Support is lower than for other recent U.S. military actions
PRINCETON, NJ -- A Gallup poll conducted Monday finds more Americans approving than disapproving of the military action against Libya by the United States and other countries.
The March 21 poll was conducted just days after the United States joined other countries in conducting airstrikes against Libya to enforce a United Nations no-fly zone. The U.N. passed a resolution calling for a no-fly zone in response to reports that Libyan President Moammar Gadhafi had attacked Libyan forces opposed to his government.
The 47% of Americans approving of the action against Libya is lower than what Gallup has found when asking about approval of other U.S. military campaigns in the past four decades.
Americans showed the highest level of support for the 2001 military action in Afghanistan that was a response to the 9/11 terror attacks. Americans also widely supported U.S. airstrikes against Iraq in 1993 and the U.S. invasion of Iraq in 2003.
Support for the current involvement in Libya is also much lower than support for U.S. airstrikes against Libya in 1986 in response to the Libyan bombing of a German nightclub that killed two American servicemen.
While Gallup did not ask an approve/disapprove question about the 1991 Persian Gulf War, support for that action was also high, based on other question wordings.
Though approval of the current actions against Libya is lower than that for other U.S. military efforts, the level of disapproval is lower than Gallup measured for the Haiti and Kosovo/Balkan situations, and similar to that for Grenada.
Republicans, Democrats in General Agreement
Republicans and Democrats take opposing viewpoints on most issues, but they are in general agreement on Libya. Slim majorities of both groups approve of the action. Independents are the least approving, at 38%.
The lack of a significant Republican-Democratic difference could be the net result of Republicans' inclination to support military action and Democrats' inclination to support the Obama administration's policies. Gallup found similar dynamics at play during the Vietnam and Korean Wars.
More generally, no demographic subgroup shows particularly strong support for the current U.S. military action against Libya, with postgraduates' (60%) and Republicans' support the highest among major subgroups.
Americans are more likely to favor than oppose the current military action against Libya, though they favor it to a lesser extent than prior U.S. military campaigns. The poll did not ask Americans' specific reasons for approving or disapproving of the efforts against Libya, so the reasons for their subdued support are not clear.

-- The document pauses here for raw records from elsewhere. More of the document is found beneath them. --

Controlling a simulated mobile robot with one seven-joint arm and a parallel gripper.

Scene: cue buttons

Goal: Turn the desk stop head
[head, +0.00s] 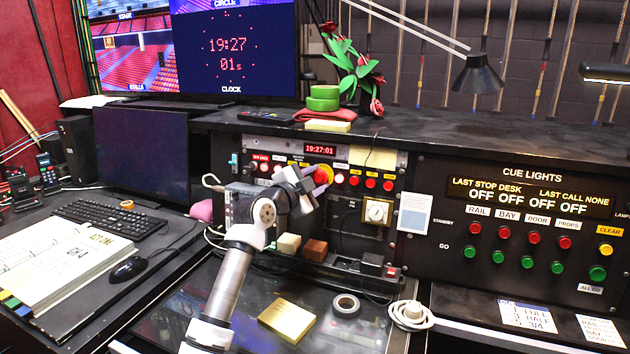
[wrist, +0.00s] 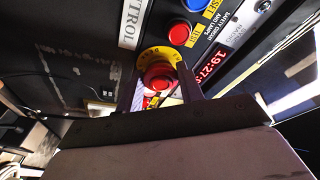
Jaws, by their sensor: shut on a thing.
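The desk stop head is a red mushroom button on a yellow ring. It shows in the wrist view (wrist: 158,78) between the two fingers of my gripper (wrist: 160,95). In the head view my gripper (head: 316,182) is up against the desk panel and hides most of the stop; part of the yellow ring (head: 326,172) shows beside it. The fingers are shut on the red head. How far the head is turned cannot be told.
The cue lights panel (head: 520,235) is further right. A brass block (head: 287,319) and a tape roll (head: 346,306) lie on the desk below.

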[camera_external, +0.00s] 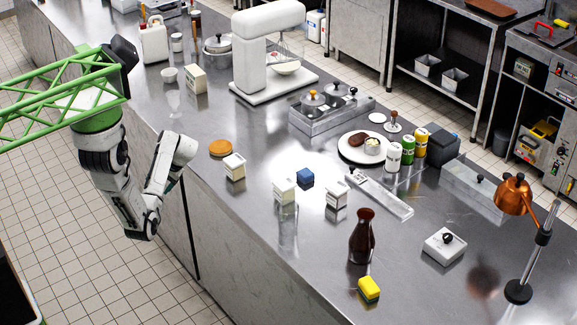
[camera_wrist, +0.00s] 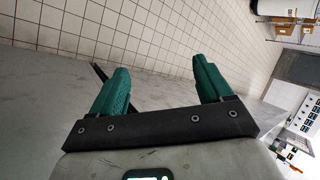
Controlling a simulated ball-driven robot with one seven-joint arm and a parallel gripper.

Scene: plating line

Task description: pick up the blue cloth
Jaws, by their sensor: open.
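The blue cloth (camera_external: 305,178) is a small folded block lying on the steel counter in the external view, between two white-and-tan cartons. My arm hangs at the counter's left edge in the external view, well to the left of the cloth. In the wrist view my gripper (camera_wrist: 157,85) has two green fingers standing wide apart with nothing between them. The cloth does not show in the wrist view, which looks toward the tiled floor and wall. The gripper's fingers are hard to make out in the external view.
Cartons (camera_external: 284,192), (camera_external: 337,194) and (camera_external: 234,167) stand around the cloth. A clear glass (camera_external: 288,228) stands in front, and a dark bottle (camera_external: 362,237) and yellow sponge (camera_external: 369,288) are nearer right. A white mixer (camera_external: 262,45) stands behind. The counter left of the glass is clear.

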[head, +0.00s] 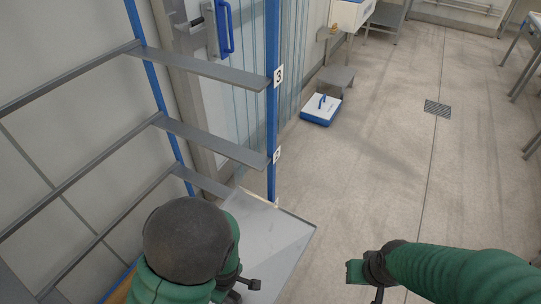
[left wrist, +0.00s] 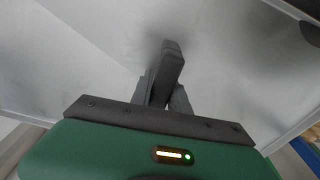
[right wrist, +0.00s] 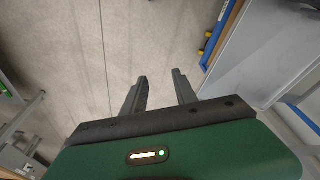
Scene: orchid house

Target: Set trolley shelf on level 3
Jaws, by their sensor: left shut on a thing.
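The trolley has blue uprights (head: 272,120) and grey level rails (head: 205,70). The top visible rail carries a plate marked 3 (head: 278,76), and the one below it a plate marked 2. The grey shelf panel (head: 275,235) is at the trolley's lower end, below the level 2 rail, partly hidden by my left arm. My left gripper (head: 248,287) is shut on the shelf, whose surface fills much of the left wrist view (left wrist: 235,50). My right gripper (right wrist: 160,80) is open and empty over the floor, to the right of the shelf (right wrist: 275,55).
A white and blue box (head: 321,109) stands on the floor beyond the trolley, near a grey step (head: 337,76). A drain grate (head: 438,108) lies in the floor. Bench legs (head: 525,75) stand at the right edge. The middle floor is clear.

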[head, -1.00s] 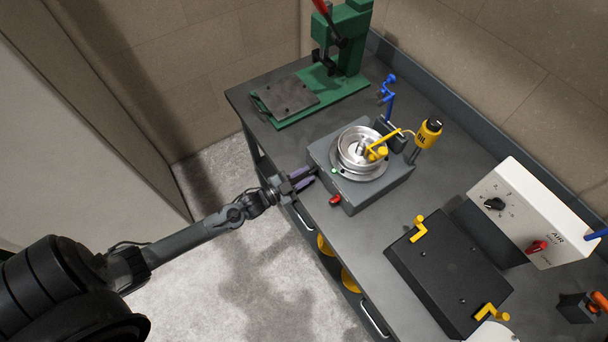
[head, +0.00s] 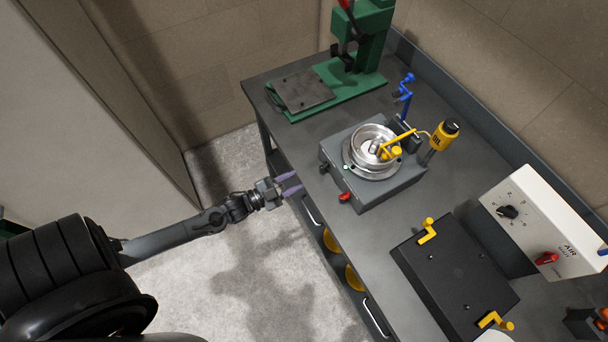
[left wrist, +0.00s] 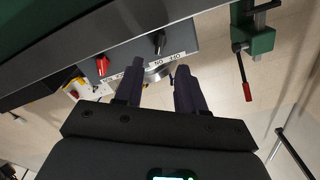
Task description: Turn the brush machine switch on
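The brush machine (head: 372,185) is a grey box on the bench with a round metal bowl on top. Its front has a black knob (head: 323,166) and a red knob (head: 345,196). The left wrist view shows this front upside down, with the black knob (left wrist: 158,42), the red knob (left wrist: 103,66) and white labels by them. My left gripper (head: 296,184) is off the bench's front edge, short of the machine's front and touching neither knob. Its dark purple fingers (left wrist: 159,90) are apart with nothing between them. The switch position is too small to tell. My right gripper is out of view.
A green press (head: 345,80) stands at the bench's far end. A yellow canister (head: 440,136) and a blue lever (head: 404,92) are behind the machine. A black plate with yellow clamps (head: 455,275) and a white control box (head: 540,220) lie to the right. Open floor is left of the bench.

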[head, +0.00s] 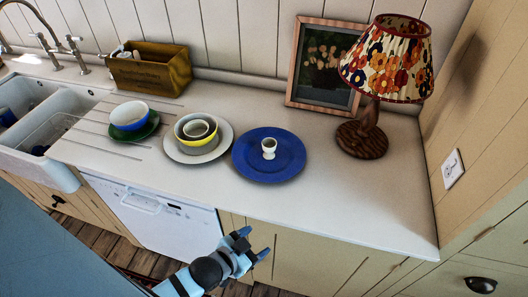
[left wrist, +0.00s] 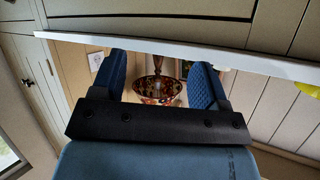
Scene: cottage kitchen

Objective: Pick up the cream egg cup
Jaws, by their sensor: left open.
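The small cream egg cup (head: 269,148) stands upright on a blue plate (head: 250,170) on the worktop in the head view. My left gripper (head: 256,244) is open and empty, in front of the cupboards below the worktop edge, well short of the egg cup. In the left wrist view its two blue finger pads (left wrist: 160,80) stand apart with nothing held between them; the egg cup does not show clearly there. My right gripper is not in view.
A pale plate (head: 172,152) with stacked bowls stands left of the blue plate. A blue and green bowl (head: 130,115), a wooden box (head: 150,72) and a sink (head: 50,105) lie further left. A lamp (head: 370,130) and framed picture (head: 322,65) stand behind right. The front right worktop is clear.

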In the past, the public's views on military actions have changed in response to the progress or lack of progress of those ventures. Usually, the longer the United States is involved in a military operation, such as the recent war in Iraq, the more support drops.

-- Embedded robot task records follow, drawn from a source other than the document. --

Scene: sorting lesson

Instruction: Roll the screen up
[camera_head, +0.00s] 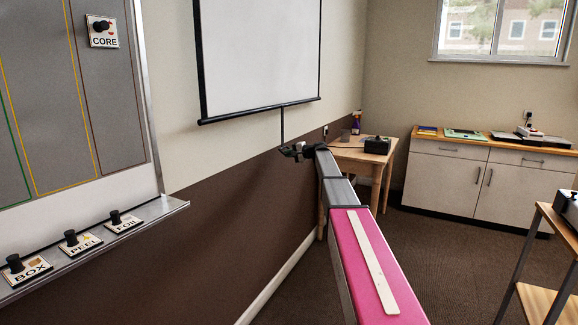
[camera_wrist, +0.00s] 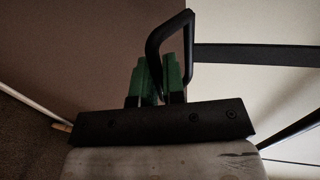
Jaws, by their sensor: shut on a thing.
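The white projection screen (camera_head: 262,55) hangs pulled down on the wall in the head view, with a black bar (camera_head: 262,112) along its bottom edge. A dark pull strap (camera_head: 282,126) hangs from that bar. My gripper (camera_head: 290,152) is at the strap's lower end, close to the wall. In the wrist view, the green fingers of my gripper (camera_wrist: 161,76) are closed on the black loop handle (camera_wrist: 170,28), with part of the loop between them. The strap (camera_wrist: 255,55) runs right from the handle there.
A small wooden table (camera_head: 352,158) with a black box (camera_head: 377,145) and a spray bottle (camera_head: 356,122) stands beyond my gripper. A sorting board (camera_head: 68,85) with a ledge (camera_head: 125,232) is at left. A cabinet (camera_head: 475,180) is at the back; a wooden cart stands at right.

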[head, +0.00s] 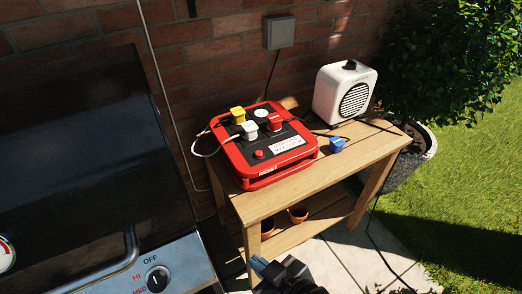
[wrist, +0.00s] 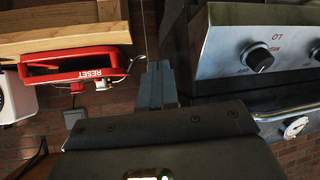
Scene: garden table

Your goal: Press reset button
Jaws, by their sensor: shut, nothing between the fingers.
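The red power box (head: 235,160) sits on the wooden table, with a black top panel. A small round red button (head: 258,154) is near its front left, beside a white label (head: 287,144).
A white speaker-like device (head: 345,92) and a loose blue plug (head: 337,144) are right of the box on the table (head: 340,175). A grill (head: 165,265) stands close on the left. Small pots (head: 298,214) sit on the lower shelf. A brick wall (head: 190,60) is behind.

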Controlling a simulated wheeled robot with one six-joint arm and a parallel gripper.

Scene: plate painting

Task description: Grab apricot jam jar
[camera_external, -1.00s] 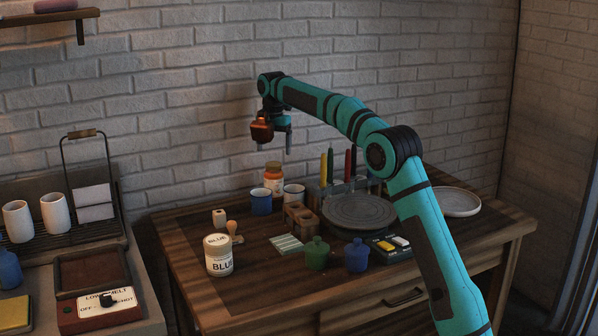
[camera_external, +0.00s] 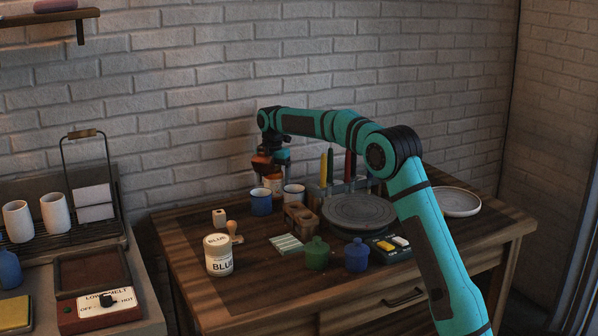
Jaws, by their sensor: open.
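The apricot jam jar (camera_external: 272,183) stands upright at the back of the wooden table, behind the blue mug and the white mug. It has a pale label, and its orange top is now mostly hidden by my gripper. My gripper (camera_external: 271,172) points down over the jar's upper part, with its jaws open. I cannot tell whether the fingers touch the jar.
A blue mug (camera_external: 260,202) and a white mug (camera_external: 293,194) stand close in front of the jar. A wooden block (camera_external: 301,218), a grey turntable (camera_external: 358,210) and a BLUE-labelled tub (camera_external: 218,256) are nearby. The brick wall is just behind.

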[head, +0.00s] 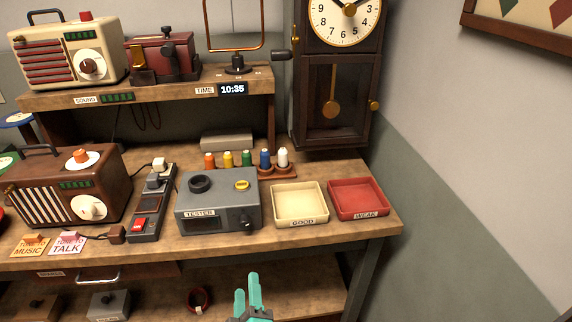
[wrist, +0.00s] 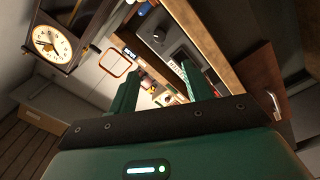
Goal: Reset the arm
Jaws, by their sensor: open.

The United States says it is planning to reduce its role in enforcing the no-fly zone over Libya, allowing European countries to take the lead. However, the length of the overall commitment in Libya is uncertain, depending on what transpires there.

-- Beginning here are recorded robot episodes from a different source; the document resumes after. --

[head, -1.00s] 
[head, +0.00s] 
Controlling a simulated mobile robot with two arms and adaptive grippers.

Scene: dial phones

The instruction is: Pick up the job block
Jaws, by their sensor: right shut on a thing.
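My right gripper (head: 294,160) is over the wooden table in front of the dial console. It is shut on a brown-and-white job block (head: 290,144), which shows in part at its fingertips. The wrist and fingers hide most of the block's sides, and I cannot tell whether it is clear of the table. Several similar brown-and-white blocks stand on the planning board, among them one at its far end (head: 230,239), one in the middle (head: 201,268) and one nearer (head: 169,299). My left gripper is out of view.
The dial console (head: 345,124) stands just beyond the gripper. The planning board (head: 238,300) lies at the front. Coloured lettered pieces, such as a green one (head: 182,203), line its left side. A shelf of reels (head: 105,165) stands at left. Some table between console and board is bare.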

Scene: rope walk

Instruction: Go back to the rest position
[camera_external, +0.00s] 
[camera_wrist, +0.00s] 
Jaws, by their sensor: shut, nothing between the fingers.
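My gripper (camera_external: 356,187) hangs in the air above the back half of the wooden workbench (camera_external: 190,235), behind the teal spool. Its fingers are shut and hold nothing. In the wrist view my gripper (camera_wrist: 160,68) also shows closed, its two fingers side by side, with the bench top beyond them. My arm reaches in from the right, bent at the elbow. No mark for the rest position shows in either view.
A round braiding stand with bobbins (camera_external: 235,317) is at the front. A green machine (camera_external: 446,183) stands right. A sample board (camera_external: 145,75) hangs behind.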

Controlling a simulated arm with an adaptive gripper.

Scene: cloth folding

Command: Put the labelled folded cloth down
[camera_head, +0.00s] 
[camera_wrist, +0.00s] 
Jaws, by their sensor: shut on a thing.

Results for this Gallup poll are based on telephone interviews conducted March 21, 2011, on the Gallup Daily tracking survey, with a random sample of 1,010 adults, aged 18 and older, living in all 50 U.S. states and the District of Columbia, selected using random-digit-dial sampling.
For results based on the total sample of national adults, one can say with 95% confidence that the maximum margin of sampling error is ±4 percentage points.
Interviews are conducted with respondents on landline telephones and cellular phones, with interviews conducted in Spanish for respondents who are primarily Spanish-speaking. Each daily sample includes a minimum quota of 200 cell phone respondents and 800 landline respondents, with additional minimum quotas among landline respondents for gender within region. Landline respondents are chosen at random within each household on the basis of which member had the most recent birthday.
Samples are weighted by gender, age, race, Hispanic ethnicity, education, region, adults in the household, cell phone-only status, cell phone-mostly status, and phone lines. Demographic weighting targets are based on the March 2010 Current Population Survey figures for the aged 18 and older non-institutionalized population living in U.S. telephone households. All reported margins of sampling error include the computed design effects for weighting and sample design.
In addition to sampling error, question wording and practical difficulties in conducting surveys can introduce error or bias into the findings of public opinion polls.